Uno de los que se refugió fue Joaquín Parra, que hoy lo provee de granos en su punto desde el tostador Ride Side Coffee. Habla Marcos de «una hermandad», hermanos con Joaquín más allá de la cafeína. Su credo: «El caficultor respeta la tierra. El tostador respeta al caficultor.
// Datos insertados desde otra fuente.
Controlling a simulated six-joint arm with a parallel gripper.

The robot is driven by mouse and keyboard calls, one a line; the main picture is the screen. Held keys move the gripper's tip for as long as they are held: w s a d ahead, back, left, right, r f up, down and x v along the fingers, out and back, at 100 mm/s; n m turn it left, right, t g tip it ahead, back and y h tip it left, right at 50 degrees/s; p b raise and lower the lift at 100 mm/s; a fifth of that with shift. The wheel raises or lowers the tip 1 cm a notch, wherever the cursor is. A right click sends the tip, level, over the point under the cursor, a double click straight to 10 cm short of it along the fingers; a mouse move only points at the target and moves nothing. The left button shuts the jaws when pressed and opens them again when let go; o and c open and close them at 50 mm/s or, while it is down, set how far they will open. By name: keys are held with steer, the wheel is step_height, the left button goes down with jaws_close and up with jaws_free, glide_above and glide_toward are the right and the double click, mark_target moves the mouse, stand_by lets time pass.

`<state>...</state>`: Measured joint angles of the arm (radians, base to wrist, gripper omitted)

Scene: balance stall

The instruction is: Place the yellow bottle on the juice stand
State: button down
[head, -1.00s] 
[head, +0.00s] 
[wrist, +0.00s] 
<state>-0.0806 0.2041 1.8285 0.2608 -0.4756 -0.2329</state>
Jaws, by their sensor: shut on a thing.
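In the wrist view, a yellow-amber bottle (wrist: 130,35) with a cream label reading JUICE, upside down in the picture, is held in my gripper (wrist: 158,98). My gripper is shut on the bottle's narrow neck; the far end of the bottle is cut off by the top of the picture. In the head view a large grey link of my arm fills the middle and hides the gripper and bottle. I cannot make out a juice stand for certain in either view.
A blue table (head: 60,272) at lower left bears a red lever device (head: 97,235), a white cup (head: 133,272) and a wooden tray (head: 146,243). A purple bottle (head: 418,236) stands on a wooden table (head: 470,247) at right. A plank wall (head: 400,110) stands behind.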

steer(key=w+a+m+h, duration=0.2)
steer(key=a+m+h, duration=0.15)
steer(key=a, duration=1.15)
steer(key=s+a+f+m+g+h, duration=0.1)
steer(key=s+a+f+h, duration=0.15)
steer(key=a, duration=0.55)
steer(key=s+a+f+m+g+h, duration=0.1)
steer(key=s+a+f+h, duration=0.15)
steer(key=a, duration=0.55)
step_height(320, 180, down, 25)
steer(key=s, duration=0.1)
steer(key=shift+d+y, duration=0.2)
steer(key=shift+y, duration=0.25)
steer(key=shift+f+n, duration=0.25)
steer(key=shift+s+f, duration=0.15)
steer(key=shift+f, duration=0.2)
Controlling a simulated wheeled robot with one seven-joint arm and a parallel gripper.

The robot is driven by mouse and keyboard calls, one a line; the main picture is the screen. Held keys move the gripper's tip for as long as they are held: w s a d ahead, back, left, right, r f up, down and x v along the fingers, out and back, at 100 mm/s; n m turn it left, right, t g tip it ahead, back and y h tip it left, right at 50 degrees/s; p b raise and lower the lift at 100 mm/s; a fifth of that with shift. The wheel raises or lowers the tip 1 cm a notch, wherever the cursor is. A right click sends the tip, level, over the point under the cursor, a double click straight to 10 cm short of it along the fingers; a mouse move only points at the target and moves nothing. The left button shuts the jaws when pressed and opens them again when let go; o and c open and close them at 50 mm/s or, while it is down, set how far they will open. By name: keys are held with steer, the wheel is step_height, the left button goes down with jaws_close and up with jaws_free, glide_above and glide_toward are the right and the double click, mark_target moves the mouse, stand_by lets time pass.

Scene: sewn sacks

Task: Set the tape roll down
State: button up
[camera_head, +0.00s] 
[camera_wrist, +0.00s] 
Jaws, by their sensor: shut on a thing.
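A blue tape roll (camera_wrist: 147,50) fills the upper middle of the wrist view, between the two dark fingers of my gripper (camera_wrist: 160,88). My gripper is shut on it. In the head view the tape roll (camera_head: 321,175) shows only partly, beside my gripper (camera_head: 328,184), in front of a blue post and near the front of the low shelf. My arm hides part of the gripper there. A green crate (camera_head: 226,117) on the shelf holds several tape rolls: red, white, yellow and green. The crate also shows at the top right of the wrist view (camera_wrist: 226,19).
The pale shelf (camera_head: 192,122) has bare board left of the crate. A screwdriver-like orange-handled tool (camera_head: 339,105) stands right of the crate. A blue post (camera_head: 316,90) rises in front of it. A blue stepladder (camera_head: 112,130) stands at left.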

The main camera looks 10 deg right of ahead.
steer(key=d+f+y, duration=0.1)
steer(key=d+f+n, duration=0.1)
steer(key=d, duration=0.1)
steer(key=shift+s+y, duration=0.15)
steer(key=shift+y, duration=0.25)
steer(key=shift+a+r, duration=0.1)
El barista respeta al tostador». El caficultor, el tostador y el barista respetan al cliente (o deberían).

Le interesa «la ingeniería de las cafeterías» (Satan’s Coffee Corner en el Gòtic y Casa Bonay, en el Eixample) para que «el cliente tenga la mejor experiencia posible». Prefiere tomar el expreso –aunque para mantener la hiperactividad a raya lo suyo es la infusión, y en pocas cantidades– en una taza de café con leche pequeña (un chute de 21 gramos de café que se convertirán, pasados por la máquina, en 38) en busca de la armonía entre la crema y el tinto.Tinta en la piel, y en el ánimo.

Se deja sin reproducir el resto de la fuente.